MELBOURNE, AUSTRALIA - MAY 16: Billy Slater of the Melbourne Storm and Storm coach Craig Bellamy talk during a Melbourne Storm NRL media session at Gosch's Paddock on May 16, 2018 in Melbourne, Australia. (Photo by Scott Barbour/Getty Images)

Billy Slater has said that Josh Addo-Carr’s “footy nous” and intensive work ethic is just two of the reasons why his experimental period at Wests Tigers will not fail.

The $2m fullback deal is seen as a waste of potential for some, but Slater has admitted he hadn’t given it much thought as Addo-Carr is “one of the best wingers in the game”.

Wests Tigers have tabled Addo-Carr a four-year deal, including bonuses if he plays at least half the season at fullback, however the Storm have not yet approved his wishes to return to Sydney a year early.

Looking past Addo-Carr’s extreme speed, Slater said the ‘Foxx’ had multiple key qualities required for the role.

Fans will be wondering why their club cut Addo-Carr and Melbourne fullback Ryan Papenhuyzen loose in the first place when they line up against the Tigers this Saturday.

Slater commented on Addo-Carr’s defensive reads in Origin I last year, saying the trait shows that he’s more than just a “textbook, robotic winger”.

“He saved about three tries with his footy nous and speed that night,” Slater told the Herald.

“And by doing that it showed he understands the game and isn’t your textbook, robotic winger. He has a feel for the game. That’s what you need from your fullback because there will be different situations thrown at you all the time, and instinctively you’ll need to come up with the right play.

“We all know he’s super fast. We all know if Josh Addo-Carr plays fullback he’ll be able to run 80m and score a try. He’s going to create a highlights reel – he already has.

“But it will take time to understand the opposition better than anyone else on the field, and the need to know where all the threats are and when they’ll come in a game.
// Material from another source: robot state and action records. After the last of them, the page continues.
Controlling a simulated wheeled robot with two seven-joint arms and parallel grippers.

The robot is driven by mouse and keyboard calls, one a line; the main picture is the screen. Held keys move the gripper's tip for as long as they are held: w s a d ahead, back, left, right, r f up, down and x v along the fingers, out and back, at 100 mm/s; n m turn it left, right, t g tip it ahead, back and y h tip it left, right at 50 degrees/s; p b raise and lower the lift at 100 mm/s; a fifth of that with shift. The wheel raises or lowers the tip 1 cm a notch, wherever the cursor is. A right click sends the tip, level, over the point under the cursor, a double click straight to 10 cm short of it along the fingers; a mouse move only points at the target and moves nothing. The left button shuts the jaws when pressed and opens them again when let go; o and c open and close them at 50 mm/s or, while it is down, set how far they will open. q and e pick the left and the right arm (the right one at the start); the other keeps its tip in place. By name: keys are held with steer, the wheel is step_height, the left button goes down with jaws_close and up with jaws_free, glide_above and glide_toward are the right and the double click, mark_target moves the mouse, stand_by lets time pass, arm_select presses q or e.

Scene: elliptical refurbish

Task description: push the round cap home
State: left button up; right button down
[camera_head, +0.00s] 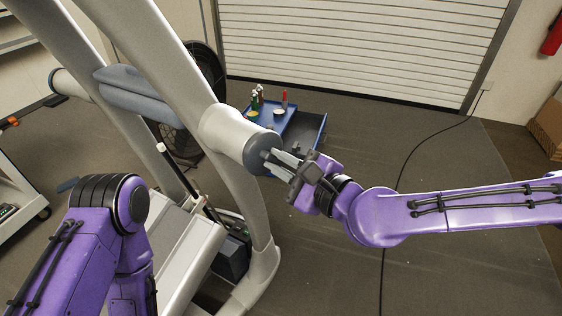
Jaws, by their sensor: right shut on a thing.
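The round cap (261,148) is a dark grey disc at the right end of a light grey cylindrical housing (226,130) on the elliptical machine's frame. My right gripper (274,158) reaches in from the right with its fingertips at the cap's face. It is shut on the cap; the fingers hide part of it. Whether the cap sits flush in the housing cannot be told from here. My left arm (105,220) shows at the lower left, but its gripper is out of view.
The elliptical's grey frame (175,75) fills the left and centre. Behind the cap stands a blue cart (313,133) with bottles and small items on top. A black fan (205,70) stands behind the frame. A black cable (408,165) runs across the open floor on the right.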

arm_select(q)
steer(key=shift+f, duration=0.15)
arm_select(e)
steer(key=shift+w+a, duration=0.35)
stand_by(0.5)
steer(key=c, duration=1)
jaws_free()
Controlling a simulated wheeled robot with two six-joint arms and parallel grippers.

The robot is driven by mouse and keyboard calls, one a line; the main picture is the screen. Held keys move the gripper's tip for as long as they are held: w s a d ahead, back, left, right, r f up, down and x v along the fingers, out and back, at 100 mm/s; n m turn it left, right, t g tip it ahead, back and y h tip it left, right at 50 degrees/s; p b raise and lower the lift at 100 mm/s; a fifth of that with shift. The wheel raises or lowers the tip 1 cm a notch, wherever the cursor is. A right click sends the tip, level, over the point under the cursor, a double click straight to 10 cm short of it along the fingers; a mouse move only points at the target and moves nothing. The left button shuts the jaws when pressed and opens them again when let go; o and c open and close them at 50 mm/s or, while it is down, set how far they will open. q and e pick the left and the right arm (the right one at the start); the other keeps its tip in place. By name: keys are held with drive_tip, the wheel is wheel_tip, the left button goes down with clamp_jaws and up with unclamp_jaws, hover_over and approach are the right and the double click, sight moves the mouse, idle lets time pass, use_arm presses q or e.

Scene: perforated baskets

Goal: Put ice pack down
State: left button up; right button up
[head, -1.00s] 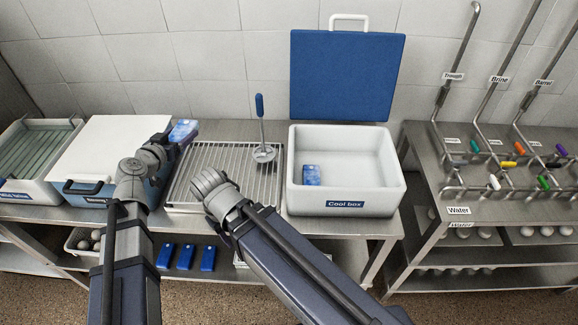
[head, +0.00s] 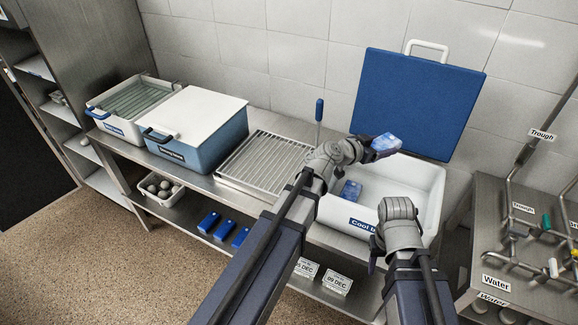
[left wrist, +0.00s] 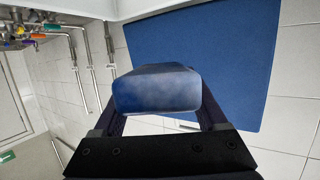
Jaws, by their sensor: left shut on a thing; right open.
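My left gripper (head: 368,150) is shut on an ice pack (head: 386,143), a pale blue block, and holds it above the open white cool box (head: 432,200). The held ice pack also fills the middle of the left wrist view (left wrist: 157,90), between the two fingers. Another blue ice pack (head: 351,190) lies inside the cool box at its left side. My right gripper (head: 396,208) is in front of the cool box near its front right wall. Its fingers are hard to make out, and it holds nothing visible. My arms hide part of the box's front.
The cool box's blue lid (head: 415,100) stands open behind it. To the left are a wire rack (head: 262,162) and a closed blue box with a white lid (head: 203,110). Taps and a Water sign (head: 496,284) are at the right.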

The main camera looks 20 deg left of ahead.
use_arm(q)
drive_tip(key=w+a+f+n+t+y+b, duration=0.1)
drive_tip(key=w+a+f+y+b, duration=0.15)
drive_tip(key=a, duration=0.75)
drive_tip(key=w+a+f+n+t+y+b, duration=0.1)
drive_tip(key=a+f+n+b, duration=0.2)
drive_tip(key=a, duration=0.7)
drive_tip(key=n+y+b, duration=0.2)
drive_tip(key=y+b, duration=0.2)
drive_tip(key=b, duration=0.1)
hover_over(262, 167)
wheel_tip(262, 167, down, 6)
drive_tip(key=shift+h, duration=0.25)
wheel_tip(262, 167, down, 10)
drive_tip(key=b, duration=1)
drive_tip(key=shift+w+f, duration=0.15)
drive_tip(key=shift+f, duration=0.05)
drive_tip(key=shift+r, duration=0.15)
It’s certainly not beyond him.”

Slater continued to mention how Addo-Carr would sit at the front of the meeting room when Craig Bellamy devised game planes, always ready to learn.

“He’d be there nodding and was always fixated on what Craig had to say,” Slater said.
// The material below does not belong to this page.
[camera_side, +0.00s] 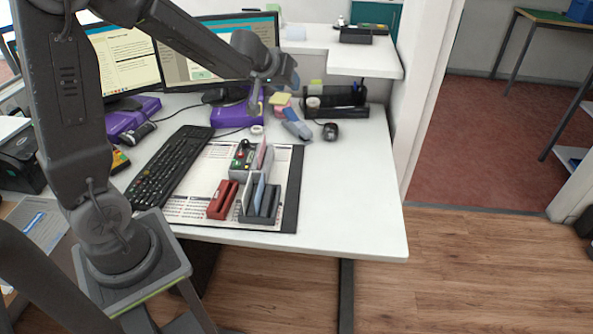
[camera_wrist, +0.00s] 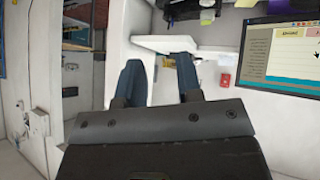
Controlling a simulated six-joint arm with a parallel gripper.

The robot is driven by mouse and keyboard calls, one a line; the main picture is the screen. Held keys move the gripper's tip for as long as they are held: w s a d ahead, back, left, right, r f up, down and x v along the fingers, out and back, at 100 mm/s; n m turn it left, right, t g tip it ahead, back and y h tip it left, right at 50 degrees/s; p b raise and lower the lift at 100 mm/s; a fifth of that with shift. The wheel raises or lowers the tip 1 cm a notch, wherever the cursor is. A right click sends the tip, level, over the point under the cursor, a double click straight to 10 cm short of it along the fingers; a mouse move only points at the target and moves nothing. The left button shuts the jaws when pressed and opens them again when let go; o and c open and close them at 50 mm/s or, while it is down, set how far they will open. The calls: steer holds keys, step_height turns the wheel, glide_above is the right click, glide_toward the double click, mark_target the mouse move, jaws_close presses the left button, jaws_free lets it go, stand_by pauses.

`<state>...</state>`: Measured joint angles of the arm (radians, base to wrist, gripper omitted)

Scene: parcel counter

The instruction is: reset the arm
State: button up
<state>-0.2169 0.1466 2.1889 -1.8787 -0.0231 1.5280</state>
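My gripper (camera_wrist: 159,72) is raised above the back of the desk, in front of the right monitor in the side view (camera_side: 293,77). In the wrist view its two blue-grey fingers stand apart with a clear gap and nothing between them. It touches nothing that I can see. In the side view its fingers are small and partly hidden by the wrist.
The white desk (camera_side: 355,195) bears a keyboard (camera_side: 168,170), a dark grey card holder (camera_side: 262,200), a red holder (camera_side: 222,199), a mouse (camera_side: 330,131) and a black organizer (camera_side: 335,97). A raised white shelf (camera_side: 365,62) stands right of my gripper. The desk's front right is clear.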

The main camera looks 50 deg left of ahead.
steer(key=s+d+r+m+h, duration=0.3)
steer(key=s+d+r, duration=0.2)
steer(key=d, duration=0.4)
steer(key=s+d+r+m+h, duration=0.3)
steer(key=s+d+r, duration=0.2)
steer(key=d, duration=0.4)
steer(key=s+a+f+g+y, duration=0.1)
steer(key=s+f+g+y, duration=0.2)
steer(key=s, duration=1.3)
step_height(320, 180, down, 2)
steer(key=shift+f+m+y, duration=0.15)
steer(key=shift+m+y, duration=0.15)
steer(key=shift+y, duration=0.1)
“That work ethic he does have, that’s what also gives me confidence [he’ll succeed].

“At the end of the day it’s in his hands, just like it was in Latrell Mitchell’s hands when he moved [to fullback at] Souths. He’ll be good enough if he’s willing to put in the work and continue to develop.”

Addo-Carr has formed a deadly combination in the backline with Papenhuyzen, who was let go by the Tigers when the Balmain junior thought Wests were going to extend James Tedesco’s contract.

Slater commented on the way Papenhuyzen was an advantage for the Storm last year by tiring opposition forwards by using him off the bench through the middle.

“It [Origin] is not too early for Paps,” Slater said.

Cameron Smith had only played a dozen or so games when he was picked for Queensland, and I’d only played a season and a half, the same as Paps.

“It’s been a blessing in disguise the way he came into the NRL. I dare say if he never played off the bench for those dozen games last year, they wouldn’t be thinking about him [for Origin]. He showed how tough he is and how effective he can be through the middle of the field.

“It would make me quite nervous if Paps came onto the field when Queensland forwards were tired – that’s the biggest endorsement I can give him.”